The Speaker of Connecticut's House of Representatives has sent a letter to leading game publishers urging them to end the practice of licensing real-world guns for use in videogames.
Electronic Arts said earlier this year that it would no longer license real-world firearms for use in its games, and now the Connecticut Speaker of the House J. Brendan Sharkey is calling on other big players in the videogame industry to do the same thing. In a letter sent to Activision Blizzard CEO Bobby Kotick, Take-Two Interactive CEO Strauss Zelnick, Valve Managing Director Gabe Newell and ESA CEO Michael Gallagher, Sharkey said "the industry practice of videogame publishers entering into licensing, marketing or other financial arrangements to feature real guns in their games blurs the lines between fiction and reality in ways that can have tragic consequences."

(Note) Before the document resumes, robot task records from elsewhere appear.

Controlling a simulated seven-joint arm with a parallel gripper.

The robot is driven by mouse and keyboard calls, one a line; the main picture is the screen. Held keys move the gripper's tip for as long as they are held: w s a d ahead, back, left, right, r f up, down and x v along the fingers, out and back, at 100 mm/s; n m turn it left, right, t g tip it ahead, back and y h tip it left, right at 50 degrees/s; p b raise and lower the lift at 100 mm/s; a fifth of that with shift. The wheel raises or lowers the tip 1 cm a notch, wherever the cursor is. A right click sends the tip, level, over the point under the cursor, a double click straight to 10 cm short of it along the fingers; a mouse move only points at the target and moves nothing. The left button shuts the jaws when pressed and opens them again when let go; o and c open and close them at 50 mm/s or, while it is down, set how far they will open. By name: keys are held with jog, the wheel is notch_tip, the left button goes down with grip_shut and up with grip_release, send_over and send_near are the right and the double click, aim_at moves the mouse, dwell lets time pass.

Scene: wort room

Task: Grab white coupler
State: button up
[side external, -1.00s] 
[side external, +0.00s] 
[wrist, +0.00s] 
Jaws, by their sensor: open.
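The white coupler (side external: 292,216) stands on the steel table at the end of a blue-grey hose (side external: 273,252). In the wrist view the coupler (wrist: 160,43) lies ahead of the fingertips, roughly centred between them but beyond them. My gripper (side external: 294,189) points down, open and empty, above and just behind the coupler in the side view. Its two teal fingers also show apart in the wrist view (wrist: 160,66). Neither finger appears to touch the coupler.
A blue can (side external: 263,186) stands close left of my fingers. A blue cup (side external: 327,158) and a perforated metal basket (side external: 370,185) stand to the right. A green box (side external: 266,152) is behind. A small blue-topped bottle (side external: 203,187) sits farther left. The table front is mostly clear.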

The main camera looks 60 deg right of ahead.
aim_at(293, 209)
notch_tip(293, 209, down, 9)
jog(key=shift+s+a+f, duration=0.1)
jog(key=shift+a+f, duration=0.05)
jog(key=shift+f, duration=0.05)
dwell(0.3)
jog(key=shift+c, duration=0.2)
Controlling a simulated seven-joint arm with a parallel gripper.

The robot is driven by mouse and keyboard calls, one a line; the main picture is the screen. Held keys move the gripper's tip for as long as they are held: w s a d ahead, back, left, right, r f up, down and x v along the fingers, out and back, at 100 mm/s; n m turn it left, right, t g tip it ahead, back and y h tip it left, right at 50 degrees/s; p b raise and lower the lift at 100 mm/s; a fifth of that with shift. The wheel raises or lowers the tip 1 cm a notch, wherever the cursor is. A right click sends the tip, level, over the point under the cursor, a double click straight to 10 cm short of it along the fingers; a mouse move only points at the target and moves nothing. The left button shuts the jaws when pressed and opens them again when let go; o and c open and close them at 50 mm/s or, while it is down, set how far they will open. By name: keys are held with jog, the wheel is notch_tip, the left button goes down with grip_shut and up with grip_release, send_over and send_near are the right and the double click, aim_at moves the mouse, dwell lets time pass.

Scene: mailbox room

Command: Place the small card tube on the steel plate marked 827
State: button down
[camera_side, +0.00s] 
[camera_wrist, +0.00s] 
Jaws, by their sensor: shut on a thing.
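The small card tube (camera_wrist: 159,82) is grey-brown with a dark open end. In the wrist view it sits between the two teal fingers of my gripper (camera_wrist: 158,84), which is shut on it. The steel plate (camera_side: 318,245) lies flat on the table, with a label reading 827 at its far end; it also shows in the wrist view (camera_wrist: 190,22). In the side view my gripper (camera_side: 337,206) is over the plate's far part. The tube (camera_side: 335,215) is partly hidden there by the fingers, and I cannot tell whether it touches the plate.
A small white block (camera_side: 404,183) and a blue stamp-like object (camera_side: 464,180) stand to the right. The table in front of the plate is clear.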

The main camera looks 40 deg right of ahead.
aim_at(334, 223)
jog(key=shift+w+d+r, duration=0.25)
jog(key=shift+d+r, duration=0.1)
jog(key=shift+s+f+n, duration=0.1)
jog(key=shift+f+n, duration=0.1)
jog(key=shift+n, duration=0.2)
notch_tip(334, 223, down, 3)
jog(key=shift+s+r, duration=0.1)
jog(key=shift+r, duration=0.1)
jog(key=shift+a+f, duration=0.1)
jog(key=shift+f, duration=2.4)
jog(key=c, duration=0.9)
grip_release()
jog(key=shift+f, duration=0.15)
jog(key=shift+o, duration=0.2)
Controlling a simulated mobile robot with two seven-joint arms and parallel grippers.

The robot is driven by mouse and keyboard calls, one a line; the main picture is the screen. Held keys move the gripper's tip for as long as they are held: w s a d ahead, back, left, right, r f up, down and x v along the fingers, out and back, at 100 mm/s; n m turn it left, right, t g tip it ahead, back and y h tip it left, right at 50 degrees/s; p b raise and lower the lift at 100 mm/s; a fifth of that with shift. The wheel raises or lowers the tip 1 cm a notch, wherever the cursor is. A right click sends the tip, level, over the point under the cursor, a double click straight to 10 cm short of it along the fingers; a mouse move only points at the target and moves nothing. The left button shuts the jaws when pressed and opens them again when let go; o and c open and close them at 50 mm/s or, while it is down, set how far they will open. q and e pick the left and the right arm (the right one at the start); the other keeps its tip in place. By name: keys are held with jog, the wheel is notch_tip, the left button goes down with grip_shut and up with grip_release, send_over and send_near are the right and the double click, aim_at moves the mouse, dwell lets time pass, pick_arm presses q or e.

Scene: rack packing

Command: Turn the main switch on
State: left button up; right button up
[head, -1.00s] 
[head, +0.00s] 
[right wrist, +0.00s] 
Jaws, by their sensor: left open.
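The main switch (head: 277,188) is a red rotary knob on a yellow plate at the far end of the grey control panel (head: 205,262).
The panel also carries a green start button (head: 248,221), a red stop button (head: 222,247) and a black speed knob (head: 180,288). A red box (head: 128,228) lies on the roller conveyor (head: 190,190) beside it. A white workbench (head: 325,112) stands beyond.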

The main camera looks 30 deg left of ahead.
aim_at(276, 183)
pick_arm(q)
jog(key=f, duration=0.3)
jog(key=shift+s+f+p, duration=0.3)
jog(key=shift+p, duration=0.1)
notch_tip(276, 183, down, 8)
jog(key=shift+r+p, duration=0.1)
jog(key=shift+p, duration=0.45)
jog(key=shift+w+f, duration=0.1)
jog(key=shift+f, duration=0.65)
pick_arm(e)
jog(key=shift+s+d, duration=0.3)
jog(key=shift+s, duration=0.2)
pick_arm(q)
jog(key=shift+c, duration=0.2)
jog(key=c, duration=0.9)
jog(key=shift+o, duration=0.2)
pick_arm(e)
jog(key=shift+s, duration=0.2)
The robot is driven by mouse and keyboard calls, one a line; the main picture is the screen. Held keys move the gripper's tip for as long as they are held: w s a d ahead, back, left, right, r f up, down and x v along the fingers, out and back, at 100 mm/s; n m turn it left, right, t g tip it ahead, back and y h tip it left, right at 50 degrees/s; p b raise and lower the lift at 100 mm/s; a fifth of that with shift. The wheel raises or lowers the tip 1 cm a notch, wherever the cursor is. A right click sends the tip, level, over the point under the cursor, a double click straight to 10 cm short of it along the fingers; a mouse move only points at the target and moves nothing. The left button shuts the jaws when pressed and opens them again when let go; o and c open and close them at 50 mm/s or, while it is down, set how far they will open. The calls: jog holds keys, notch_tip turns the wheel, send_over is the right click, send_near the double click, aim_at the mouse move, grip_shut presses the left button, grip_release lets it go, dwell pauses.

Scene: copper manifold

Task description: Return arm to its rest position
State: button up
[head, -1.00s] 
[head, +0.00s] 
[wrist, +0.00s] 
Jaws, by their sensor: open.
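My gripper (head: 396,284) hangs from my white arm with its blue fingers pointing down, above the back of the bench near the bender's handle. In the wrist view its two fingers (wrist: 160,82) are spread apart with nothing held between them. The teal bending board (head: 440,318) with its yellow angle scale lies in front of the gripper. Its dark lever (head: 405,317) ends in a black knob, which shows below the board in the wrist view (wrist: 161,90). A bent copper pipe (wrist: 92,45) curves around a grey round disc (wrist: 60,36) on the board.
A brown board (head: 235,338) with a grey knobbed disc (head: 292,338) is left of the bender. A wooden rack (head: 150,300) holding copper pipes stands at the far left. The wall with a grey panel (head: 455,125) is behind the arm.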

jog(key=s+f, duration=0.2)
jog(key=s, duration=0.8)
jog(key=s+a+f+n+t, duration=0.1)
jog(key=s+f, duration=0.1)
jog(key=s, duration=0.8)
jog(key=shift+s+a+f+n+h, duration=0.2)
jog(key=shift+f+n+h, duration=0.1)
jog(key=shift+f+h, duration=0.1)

Although he acknowledged that "research has shown little connection between the virtual gun violence depicted in your games and the actual gun violence that claims the lives of 33 Americans every single day," Sharkey nonetheless made a point of noting that Sandy Hook mass murderer Adam Lanza was an "active" Call of Duty player and that the Bushmaster rifle he used appears in the game.
"Games designed to recreate the experience of wartime carnage and criminal violence constitute protected speech under the provisions of the First Amendment," Sharkey wrote. "But there is little to be said in defense of an industry-wide practice of arranging licensing deals with gun manufacturers for the rights to use the make, model and visual design specifications of their real-life weapons."
"I write to you today to request your cooperation in ending the nefarious relationship between videogame makers and gun makers," he concluded. "Our communities, our country and our children are counting on your leadership on this important issue."
Describing a legitimate and possibly even legally required licensing deal as "nefarious" is a little over the top and I'm not really a fan of how Sharkey admits the lack of evidence connecting virtual and real-life violence and then in the next paragraph slides into talk about "blurred lines," but regardless of how you feel about the underlying sentiment I think it's also rather badly misdirected: the real-life Bushmaster, a "versatile and useful gun" with flash suppressor and 30-round magazine, is still available at your local Walmart.